▶ [GIVEN INFORMATION]:
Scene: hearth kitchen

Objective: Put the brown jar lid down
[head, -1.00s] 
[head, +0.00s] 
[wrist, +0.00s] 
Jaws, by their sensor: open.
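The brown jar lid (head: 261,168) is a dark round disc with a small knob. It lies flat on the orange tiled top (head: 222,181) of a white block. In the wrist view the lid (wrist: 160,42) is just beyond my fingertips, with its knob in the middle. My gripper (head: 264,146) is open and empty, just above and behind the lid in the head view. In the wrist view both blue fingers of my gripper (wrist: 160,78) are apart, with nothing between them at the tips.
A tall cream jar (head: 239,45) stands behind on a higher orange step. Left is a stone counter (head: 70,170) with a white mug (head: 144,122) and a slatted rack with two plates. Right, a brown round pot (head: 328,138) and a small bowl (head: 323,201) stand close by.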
---
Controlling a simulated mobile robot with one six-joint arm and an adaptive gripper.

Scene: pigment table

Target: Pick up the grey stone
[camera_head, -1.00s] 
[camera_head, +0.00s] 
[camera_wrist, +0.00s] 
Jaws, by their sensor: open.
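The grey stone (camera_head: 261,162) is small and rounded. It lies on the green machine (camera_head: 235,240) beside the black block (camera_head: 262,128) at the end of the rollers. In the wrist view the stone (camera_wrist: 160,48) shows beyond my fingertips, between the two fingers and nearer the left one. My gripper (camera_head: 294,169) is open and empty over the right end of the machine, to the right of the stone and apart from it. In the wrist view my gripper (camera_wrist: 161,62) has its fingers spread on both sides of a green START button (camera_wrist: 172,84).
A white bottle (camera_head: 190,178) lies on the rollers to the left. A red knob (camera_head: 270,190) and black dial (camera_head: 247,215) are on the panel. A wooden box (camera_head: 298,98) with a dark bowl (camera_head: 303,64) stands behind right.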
...
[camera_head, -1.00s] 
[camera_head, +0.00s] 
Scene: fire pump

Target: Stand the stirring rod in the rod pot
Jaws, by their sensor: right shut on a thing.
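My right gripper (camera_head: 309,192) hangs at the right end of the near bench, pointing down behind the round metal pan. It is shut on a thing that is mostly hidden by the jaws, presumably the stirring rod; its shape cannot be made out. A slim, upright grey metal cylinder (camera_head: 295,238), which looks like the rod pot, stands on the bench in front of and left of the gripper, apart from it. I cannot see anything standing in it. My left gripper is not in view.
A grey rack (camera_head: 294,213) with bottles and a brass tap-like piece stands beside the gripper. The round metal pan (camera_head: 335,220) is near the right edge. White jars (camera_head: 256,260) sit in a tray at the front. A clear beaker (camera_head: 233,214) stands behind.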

▶ [REQUIRED WORK]:
Which lines above contain the word "Target"? Copy each of them.

▶ [THE COMPLETED TASK]:
Target: Pick up the grey stone
Target: Stand the stirring rod in the rod pot

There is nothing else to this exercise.